Consider the following python script:
ht1 = ... ht2 = ... ht2.aggregate(hl.agg.count() + ht1.aggregate(hl.agg.count(), _localize=False)
This will generate an IR that looks like:
(TableAggregate ht2 (ApplyBinOp + (ApplyAggOp count) (TableAggregate ht1 (ApplyAggOp count))))
My initial design for lowering TableAggregate was roughly the following:
- Compute requiredness over the whole IR to be lowered
- Recursively lower with the RequirednessAnalysis as auxillary information
- When hitting a TableAggregate, lower the child by extracting with the computed requiredness.
I expected that we’d only need to compute requiredness once at the beginning. However, Arcturus pointed out that the above strategy is insufficient for the above IR, which has a nested TableAggregate inside the query.
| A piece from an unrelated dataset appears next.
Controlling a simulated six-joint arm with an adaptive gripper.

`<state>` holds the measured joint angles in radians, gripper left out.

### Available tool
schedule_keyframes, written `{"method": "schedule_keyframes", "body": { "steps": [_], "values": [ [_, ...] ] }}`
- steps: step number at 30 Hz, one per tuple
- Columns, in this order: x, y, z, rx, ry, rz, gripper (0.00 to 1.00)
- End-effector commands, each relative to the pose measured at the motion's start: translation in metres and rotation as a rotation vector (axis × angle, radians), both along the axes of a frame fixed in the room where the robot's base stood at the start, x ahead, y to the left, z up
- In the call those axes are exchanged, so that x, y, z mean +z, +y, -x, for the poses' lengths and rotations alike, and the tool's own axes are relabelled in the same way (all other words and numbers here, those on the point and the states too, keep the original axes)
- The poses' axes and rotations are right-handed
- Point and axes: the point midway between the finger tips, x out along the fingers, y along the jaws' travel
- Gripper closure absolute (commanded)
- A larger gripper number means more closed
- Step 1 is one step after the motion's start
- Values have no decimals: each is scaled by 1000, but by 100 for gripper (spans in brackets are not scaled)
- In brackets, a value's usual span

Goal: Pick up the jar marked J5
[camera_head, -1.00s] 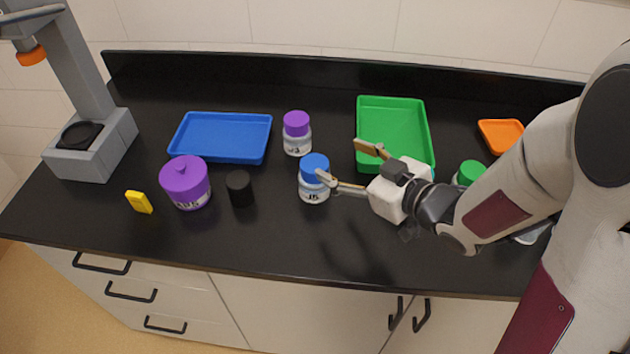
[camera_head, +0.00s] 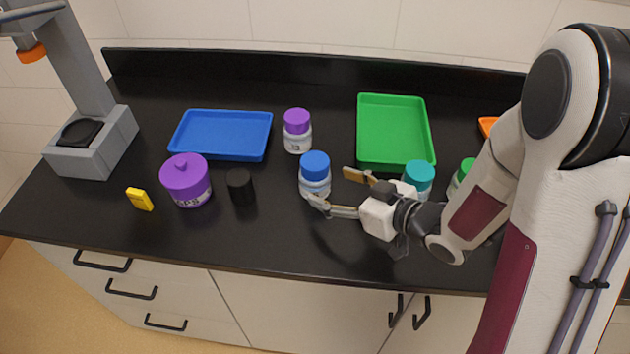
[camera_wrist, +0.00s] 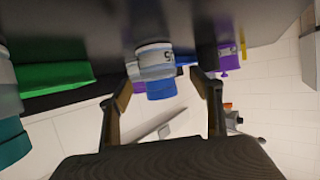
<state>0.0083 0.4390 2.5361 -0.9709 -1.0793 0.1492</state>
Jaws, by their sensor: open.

I investigated further, and none of the current IRs support a pattern that has a relational IR inside a value IR (the
newRow for TableMapRows, the filter for TableFilter, etc).
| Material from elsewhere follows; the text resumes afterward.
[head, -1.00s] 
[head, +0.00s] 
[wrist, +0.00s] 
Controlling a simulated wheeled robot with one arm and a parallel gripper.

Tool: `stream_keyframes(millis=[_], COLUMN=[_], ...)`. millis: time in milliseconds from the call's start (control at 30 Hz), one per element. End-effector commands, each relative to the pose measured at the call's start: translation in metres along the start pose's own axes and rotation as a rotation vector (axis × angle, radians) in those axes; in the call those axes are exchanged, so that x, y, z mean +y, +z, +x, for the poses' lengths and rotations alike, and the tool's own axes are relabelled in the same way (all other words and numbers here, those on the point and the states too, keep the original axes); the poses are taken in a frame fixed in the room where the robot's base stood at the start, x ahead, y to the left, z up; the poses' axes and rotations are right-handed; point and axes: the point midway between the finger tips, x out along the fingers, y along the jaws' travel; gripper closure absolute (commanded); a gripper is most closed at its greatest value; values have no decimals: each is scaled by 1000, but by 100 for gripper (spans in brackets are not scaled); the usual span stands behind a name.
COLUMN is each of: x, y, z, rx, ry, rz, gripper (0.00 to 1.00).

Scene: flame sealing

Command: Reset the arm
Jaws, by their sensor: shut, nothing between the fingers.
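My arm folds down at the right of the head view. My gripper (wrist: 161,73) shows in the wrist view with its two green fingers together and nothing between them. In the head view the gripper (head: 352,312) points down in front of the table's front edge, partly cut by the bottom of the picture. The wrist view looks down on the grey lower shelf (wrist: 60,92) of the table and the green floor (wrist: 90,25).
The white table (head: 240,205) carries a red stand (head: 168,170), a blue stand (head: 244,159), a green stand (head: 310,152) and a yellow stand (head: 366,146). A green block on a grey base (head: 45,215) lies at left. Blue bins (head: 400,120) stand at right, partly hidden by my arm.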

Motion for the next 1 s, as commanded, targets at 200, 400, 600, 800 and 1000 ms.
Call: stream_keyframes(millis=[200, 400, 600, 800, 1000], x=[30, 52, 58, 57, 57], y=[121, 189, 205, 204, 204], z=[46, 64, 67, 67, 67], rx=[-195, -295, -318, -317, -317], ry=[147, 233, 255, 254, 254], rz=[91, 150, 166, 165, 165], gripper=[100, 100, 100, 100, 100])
Proposal 1: restructure IR before running LowerToCDA
One option to fix this is to introduce a rewriting pass that runs before LowerToCDA, which extracts these nested patterns as
RelationalLet IRs near the root of the computation.
This has an additional benefit, which is that we gain the same property guaranteed by
InterpretNonCompilable in the TableIR.execute runtime: a TableAggregate IR that appears with nesting depth > 0 will still only be run once.
The complexity here is that we need to deal with figuring out how these RelationalLet nodes are lowered to normal lets, with bindings inserted as broadcast values in CDA where necessary.
Proposal 2: recursively lower value IR children
Another option is to recursively lower value IR children of nodes like TableFilter/TableAggregate in
LowerTableIR. This is simpler, but has a few negative properties:
- We need to recompute requiredness for each of these nodes. This scales quadratically with the size of an IR.
- We can emit CDAs inside of loops, and we currently don’t have a code motion pass to clean this up.